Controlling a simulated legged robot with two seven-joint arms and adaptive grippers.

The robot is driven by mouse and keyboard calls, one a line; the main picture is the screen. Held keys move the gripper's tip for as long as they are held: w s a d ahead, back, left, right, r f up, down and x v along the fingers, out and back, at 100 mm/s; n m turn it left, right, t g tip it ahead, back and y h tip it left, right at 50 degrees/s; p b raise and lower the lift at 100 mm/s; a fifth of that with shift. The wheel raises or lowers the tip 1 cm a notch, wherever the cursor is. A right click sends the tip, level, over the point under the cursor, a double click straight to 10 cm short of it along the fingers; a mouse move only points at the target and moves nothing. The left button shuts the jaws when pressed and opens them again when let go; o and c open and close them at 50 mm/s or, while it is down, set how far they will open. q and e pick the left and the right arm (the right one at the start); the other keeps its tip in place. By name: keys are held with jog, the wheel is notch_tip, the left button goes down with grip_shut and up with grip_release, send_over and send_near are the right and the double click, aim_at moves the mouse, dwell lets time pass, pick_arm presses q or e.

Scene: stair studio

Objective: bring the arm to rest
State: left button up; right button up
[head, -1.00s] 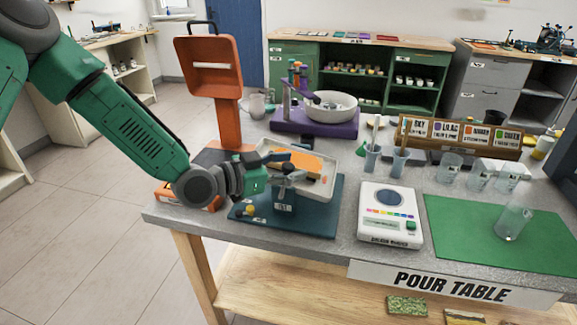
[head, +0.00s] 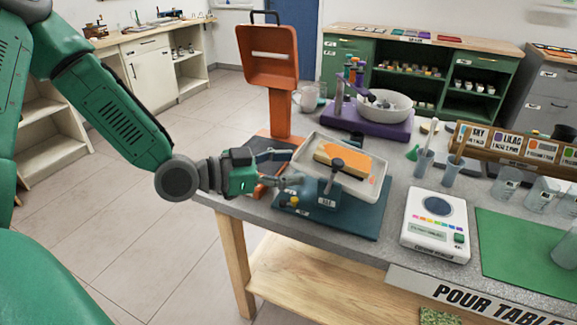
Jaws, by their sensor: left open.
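My left arm comes in from the left in the head view. My left gripper (head: 284,168) is open, with its fingers pointing right, near the left edge of the pour table (head: 369,233). It appears empty, beside a white tray (head: 375,190) with an orange-topped block (head: 343,160). Whether the fingers touch the base cannot be told. My right gripper is not in view.
An orange stand (head: 271,57) rises just behind my gripper. A white scale (head: 435,222) and a green mat (head: 520,250) lie to the right. A white bowl (head: 386,106) stands on a purple base behind. The floor left of the table is clear.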

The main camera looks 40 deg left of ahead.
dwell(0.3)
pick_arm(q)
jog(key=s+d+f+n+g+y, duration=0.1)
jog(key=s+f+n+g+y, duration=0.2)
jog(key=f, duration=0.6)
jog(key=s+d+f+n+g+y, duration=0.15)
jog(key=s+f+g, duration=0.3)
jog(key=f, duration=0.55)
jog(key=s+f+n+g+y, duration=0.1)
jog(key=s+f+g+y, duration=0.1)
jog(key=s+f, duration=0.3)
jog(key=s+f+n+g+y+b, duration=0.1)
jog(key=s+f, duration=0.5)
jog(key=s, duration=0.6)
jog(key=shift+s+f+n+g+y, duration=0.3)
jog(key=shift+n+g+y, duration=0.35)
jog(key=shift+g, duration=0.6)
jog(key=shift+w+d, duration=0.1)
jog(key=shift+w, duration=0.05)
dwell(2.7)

....

▶ _Exercise directions_
Reproduce the full listing faithfully, but do not carry over any pictures.

▶ _Result of the exercise_
Controlling a simulated legged robot with two seven-joint arms and adaptive grippers.

The robot is driven by mouse and keyboard calls, one a line; the main picture is the screen. Held keys move the gripper's tip for as long as they are held: w s a d ahead, back, left, right, r f up, down and x v along the fingers, out and back, at 100 mm/s; n m turn it left, right, t g tip it ahead, back and y h tip it left, right at 50 degrees/s; p b raise and lower the lift at 100 mm/s; a fifth of that with shift. The wheel raises or lowers the tip 1 cm a notch, wherever the cursor is. A right click sends the tip, level, over the point under the cursor, a double click straight to 10 cm short of it along the fingers; a mouse move only points at the target and moves nothing. The left button shuts the jaws when pressed and opens them again when let go; o and c open and close them at 50 mm/s or, while it is down, set how far they will open. q and e pick the left and the right arm (the right one at the start); the other keeps its tip in place. By name: keys are held with jog, the wheel is notch_tip, the left button goes down with grip_shut and up with grip_release, send_over and send_near are the right and the double click, aim_at moves the mouse, dwell lets time pass, pick_arm presses q or e.

Scene: stair studio

Objective: bring the arm to rest
State: left button up; right button up
[head, -1.00s] 
[head, +0.00s] 
Jaws, by their sensor: left open.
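My left arm comes in from the left in the head view. My left gripper (head: 284,168) is open, with its fingers pointing right, near the left edge of the pour table (head: 369,233). It appears empty, beside a white tray (head: 375,190) with an orange-topped block (head: 343,160). Whether the fingers touch the base cannot be told. My right gripper is not in view.
An orange stand (head: 271,57) rises just behind my gripper. A white scale (head: 435,222) and a green mat (head: 520,250) lie to the right. A white bowl (head: 386,106) stands on a purple base behind. The floor left of the table is clear.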

The main camera looks 40 deg left of ahead.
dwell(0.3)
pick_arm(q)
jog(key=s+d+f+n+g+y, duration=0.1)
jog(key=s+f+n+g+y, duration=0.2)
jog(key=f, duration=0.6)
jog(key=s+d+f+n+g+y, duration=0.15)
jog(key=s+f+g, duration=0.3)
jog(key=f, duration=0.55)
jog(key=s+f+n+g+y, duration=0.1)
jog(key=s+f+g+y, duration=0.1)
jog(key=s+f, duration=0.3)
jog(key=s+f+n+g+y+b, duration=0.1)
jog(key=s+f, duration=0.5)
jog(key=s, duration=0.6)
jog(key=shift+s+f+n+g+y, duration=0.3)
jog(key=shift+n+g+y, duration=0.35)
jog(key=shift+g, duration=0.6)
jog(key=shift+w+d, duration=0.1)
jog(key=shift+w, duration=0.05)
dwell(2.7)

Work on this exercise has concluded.